RECORDS SUPPLIED:
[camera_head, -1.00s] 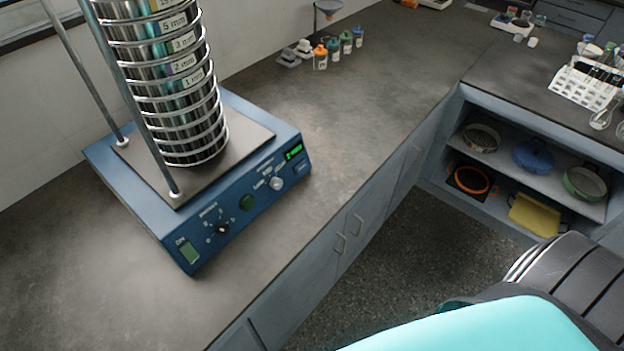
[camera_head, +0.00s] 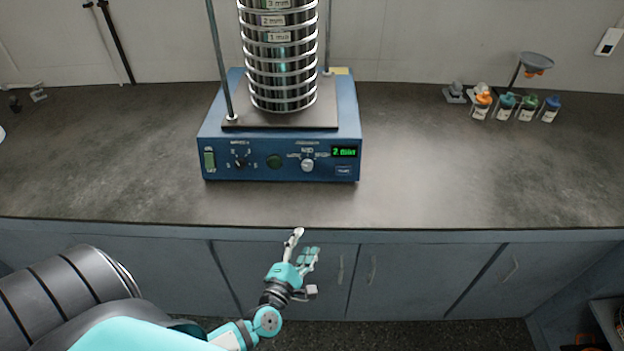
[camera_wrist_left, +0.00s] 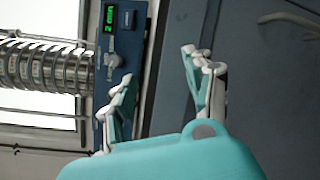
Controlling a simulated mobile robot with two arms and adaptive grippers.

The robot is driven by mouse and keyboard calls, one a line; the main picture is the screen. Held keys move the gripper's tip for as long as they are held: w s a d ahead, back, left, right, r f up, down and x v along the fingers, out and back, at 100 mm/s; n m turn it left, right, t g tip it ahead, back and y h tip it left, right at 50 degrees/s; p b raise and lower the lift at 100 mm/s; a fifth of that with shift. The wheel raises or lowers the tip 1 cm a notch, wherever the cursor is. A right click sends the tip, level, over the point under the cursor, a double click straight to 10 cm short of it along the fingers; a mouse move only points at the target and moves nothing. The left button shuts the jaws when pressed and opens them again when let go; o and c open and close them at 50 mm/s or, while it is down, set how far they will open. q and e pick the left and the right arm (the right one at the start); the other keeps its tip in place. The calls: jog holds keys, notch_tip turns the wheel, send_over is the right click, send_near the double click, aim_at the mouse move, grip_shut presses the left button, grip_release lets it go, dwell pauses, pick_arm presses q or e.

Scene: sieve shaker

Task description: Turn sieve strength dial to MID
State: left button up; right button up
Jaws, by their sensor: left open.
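The blue sieve shaker (camera_head: 280,172) stands on the counter with a tall stack of metal sieves (camera_head: 283,75) on it. Its front panel has a silver dial (camera_head: 307,165) at the right, under small labels, and a black dial (camera_head: 240,162) at the left. The labels are too small to read surely, so the setting is unclear. The silver dial also shows in the left wrist view (camera_wrist_left: 114,61). My left gripper (camera_head: 304,246) is open and empty, in front of the counter edge, below and apart from the panel. My right gripper is not in view.
The counter (camera_head: 420,190) is clear before the shaker. Small bottles (camera_head: 528,108) stand far right. Cabinet doors (camera_head: 400,280) lie below the edge.

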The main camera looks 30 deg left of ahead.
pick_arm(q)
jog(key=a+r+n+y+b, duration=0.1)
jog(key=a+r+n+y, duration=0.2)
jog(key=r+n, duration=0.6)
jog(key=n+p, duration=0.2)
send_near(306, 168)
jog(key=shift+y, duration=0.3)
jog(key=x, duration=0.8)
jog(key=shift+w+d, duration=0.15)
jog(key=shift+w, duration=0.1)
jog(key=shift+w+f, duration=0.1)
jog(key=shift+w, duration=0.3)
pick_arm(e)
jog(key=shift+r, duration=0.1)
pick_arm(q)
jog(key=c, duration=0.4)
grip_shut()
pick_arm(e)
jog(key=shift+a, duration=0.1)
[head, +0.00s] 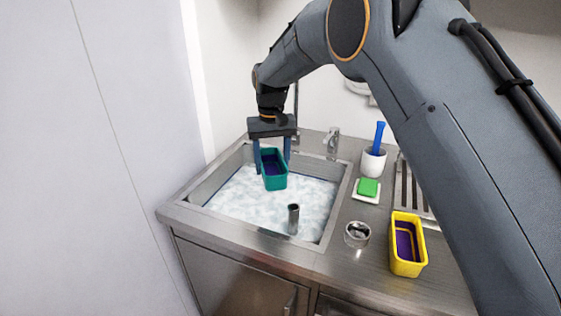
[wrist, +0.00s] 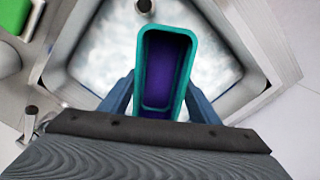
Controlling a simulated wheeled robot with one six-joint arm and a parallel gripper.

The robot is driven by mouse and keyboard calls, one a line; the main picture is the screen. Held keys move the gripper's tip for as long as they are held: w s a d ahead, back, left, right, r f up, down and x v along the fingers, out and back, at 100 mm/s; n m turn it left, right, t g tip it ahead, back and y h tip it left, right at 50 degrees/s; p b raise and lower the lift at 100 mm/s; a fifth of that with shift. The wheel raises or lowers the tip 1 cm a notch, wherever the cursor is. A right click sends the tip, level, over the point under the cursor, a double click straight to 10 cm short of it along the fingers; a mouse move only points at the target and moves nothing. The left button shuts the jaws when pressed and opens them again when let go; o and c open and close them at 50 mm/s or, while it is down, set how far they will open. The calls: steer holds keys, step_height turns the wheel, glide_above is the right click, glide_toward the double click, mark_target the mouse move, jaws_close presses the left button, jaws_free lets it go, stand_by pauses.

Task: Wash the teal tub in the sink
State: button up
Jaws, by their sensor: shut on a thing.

JOB:
From the entries above, pull out each line that includes "Controlling".

IN RESPONSE:
Controlling a simulated mobile robot with two arms and adaptive grippers.
Controlling a simulated wheeled robot with one six-joint arm and a parallel gripper.

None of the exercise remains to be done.